Recorded information:
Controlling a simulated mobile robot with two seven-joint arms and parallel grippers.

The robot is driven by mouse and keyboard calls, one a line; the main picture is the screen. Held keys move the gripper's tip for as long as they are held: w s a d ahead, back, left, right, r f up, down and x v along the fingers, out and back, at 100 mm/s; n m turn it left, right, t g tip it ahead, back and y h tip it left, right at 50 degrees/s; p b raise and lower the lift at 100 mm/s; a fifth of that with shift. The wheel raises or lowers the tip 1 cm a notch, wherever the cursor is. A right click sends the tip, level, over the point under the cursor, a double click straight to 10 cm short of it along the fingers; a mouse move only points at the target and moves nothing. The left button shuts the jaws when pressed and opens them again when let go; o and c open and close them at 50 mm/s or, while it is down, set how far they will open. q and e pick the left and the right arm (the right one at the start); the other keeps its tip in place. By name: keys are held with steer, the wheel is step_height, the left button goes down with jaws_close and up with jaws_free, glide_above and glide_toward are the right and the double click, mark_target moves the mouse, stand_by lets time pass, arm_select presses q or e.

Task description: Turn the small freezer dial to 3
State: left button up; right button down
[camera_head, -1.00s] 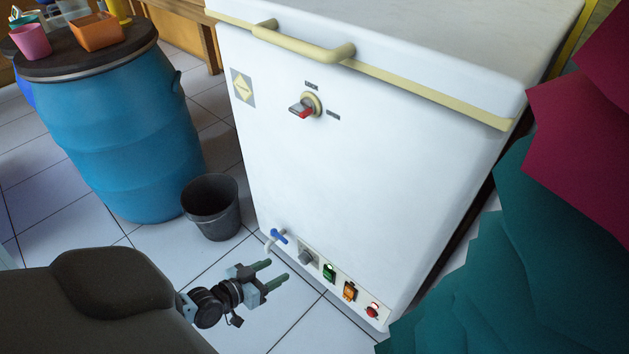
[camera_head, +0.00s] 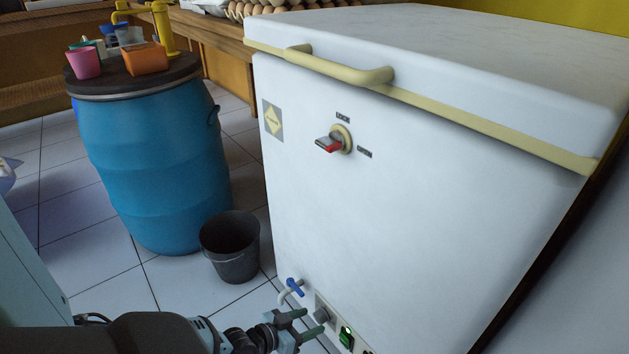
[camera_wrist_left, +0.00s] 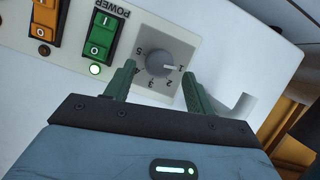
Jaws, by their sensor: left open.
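The small freezer dial (camera_head: 321,315) is a grey knob low on the front of the white freezer (camera_head: 420,200). In the left wrist view the dial (camera_wrist_left: 150,60) has the numbers 1 to 5 around it, and its white mark points at 1. My left gripper (camera_head: 313,323) is at the panel in front of the dial. In the left wrist view its two green fingers (camera_wrist_left: 158,74) are open, with the tips near either side of the dial's lower part. I cannot tell whether they touch it. My right gripper is not in view.
A lit green power switch (camera_wrist_left: 103,36) and an orange switch (camera_wrist_left: 46,18) sit beside the dial. A blue-handled tap (camera_head: 295,287) is left of it. A dark bucket (camera_head: 231,248) and a blue barrel (camera_head: 150,170) stand left of the freezer. A red-and-grey lock knob (camera_head: 330,143) is higher up.

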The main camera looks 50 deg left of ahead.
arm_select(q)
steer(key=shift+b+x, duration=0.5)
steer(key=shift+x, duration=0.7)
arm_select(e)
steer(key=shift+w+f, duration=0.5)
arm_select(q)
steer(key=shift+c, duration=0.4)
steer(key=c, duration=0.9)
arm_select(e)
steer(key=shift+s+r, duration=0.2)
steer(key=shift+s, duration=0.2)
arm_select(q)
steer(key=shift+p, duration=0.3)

Prompt: Gather each line from the listing above that holds "down".

Problem solution:
The robot is driven by mouse and keyboard calls, one a line; the main picture is the screen. Held keys move the gripper's tip for as long as they are held: w s a d ahead, back, left, right, r f up, down and x v along the fingers, out and back, at 100 mm/s; n m turn it left, right, t g tip it ahead, back and y h tip it left, right at 50 degrees/s; p b raise and lower the lift at 100 mm/s; a fifth of that with shift. The wheel raises or lowers the tip 1 cm a notch, wherever the cursor is. A right click sends the tip, level, over the point under the cursor, a double click straight to 10 cm short of it along the fingers; a mouse move only points at the target and moves nothing. The left button shuts the jaws when pressed and opens them again when let go; o and c open and close them at 50 mm/s or, while it is down, set how far they will open. q and e pick the left and the right arm (the right one at the start); the other keeps its tip in place. By name: keys are held with steer, the wheel is step_height, the left button goes down with jaws_close and up with jaws_free, glide_above and glide_toward are the right and the double click, mark_target moves the mouse, stand_by lets time pass, arm_select presses q or e.
State: left button up; right button down

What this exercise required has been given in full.